■ What this task involves
Print exactly, please, the lines from the top of the entries below up to and including the line with "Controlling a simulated", and nothing else; pictures are excluded.

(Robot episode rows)

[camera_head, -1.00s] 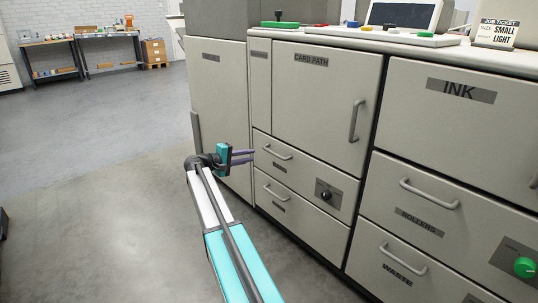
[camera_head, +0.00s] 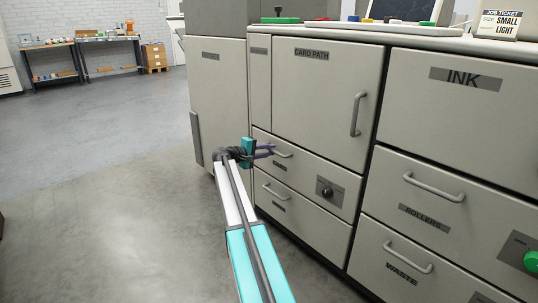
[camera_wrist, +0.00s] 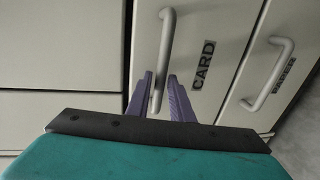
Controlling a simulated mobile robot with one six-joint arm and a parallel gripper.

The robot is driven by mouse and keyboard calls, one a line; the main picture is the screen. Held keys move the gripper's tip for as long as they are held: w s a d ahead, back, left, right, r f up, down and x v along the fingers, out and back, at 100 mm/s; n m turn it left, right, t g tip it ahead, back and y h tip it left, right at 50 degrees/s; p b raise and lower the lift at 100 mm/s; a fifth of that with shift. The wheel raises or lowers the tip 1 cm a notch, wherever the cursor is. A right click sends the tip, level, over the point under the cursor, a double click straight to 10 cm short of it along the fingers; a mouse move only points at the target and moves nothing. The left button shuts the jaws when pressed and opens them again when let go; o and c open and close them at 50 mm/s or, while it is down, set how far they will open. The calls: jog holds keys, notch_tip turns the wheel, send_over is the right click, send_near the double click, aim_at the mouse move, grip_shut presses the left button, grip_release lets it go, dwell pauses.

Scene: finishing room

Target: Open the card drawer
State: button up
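The card drawer (camera_head: 305,173) is the upper of two small grey drawers under the card path door. It looks shut, flush with the cabinet front. Its grey bar handle (camera_head: 284,151) also shows in the wrist view (camera_wrist: 166,45), beside the label CARD (camera_wrist: 203,65). My gripper (camera_head: 272,149) is at this handle. In the wrist view its two purple fingers (camera_wrist: 160,90) stand apart, one on each side of the handle's near end. Gaps show beside the bar, so the fingers do not appear closed on it.
The lower drawer's handle (camera_head: 279,190) is just below, and a black knob (camera_head: 325,192) is to the right. The card path door (camera_head: 325,90) is above. The rollers (camera_head: 425,195) and waste (camera_head: 405,265) drawers are at right. Open floor lies at left.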

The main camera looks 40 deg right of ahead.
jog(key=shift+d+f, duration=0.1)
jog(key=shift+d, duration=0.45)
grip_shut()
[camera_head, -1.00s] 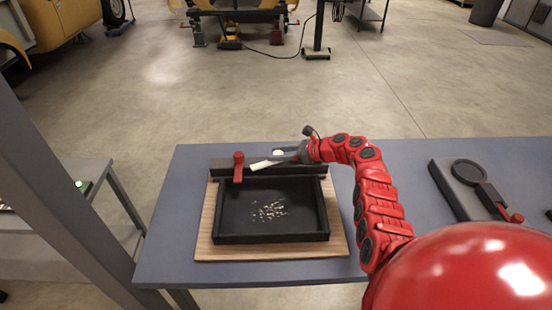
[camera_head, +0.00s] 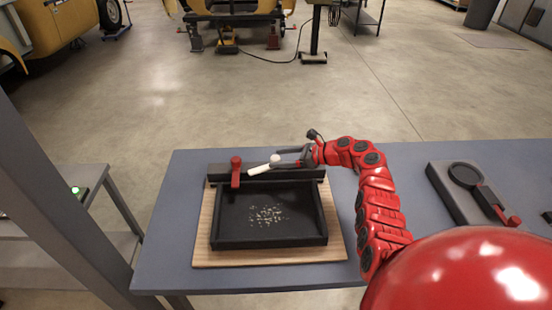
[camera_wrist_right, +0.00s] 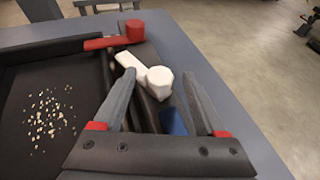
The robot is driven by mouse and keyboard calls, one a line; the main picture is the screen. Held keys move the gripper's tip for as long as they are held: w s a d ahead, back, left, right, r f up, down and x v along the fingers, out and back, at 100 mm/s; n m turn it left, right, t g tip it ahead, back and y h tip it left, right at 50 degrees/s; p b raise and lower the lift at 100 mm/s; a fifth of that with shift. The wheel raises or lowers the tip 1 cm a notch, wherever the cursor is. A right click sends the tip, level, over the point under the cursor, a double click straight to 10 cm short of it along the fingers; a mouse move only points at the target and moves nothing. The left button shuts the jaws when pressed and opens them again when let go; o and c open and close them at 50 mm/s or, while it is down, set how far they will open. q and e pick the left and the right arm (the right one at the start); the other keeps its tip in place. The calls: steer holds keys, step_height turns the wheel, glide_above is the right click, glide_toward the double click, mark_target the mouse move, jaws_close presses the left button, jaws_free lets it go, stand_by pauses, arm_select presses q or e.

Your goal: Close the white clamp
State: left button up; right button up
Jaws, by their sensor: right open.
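The white clamp (camera_head: 262,169) sits on the dark bar at the back of the black tray (camera_head: 270,243). Its lever lies slanted along the bar, with a round knob at its right end. In the right wrist view the white clamp (camera_wrist_right: 161,82) shows its knob between and just beyond my fingertips. My right gripper (camera_head: 290,161) is open at the knob end, coming from the right; the wrist view shows its two fingers (camera_wrist_right: 158,84) spread apart. I cannot tell whether they touch the knob. My left gripper is out of view.
A red clamp (camera_head: 236,171) stands left of the white one on the same bar. Pale bits (camera_head: 266,215) lie in the tray, which rests on a wooden board (camera_head: 203,240). A blue part (camera_wrist_right: 172,122) shows below my fingers. A dark fixture (camera_head: 452,196) lies at the right of the table.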

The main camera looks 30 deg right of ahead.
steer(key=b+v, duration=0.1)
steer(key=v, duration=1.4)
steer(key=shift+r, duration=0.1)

■ Full solution
[camera_head, -1.00s] 
[camera_head, +0.00s] 
[camera_wrist, +0.00s] 
Controlling a simulated mobile robot with one six-joint arm and a parallel gripper.

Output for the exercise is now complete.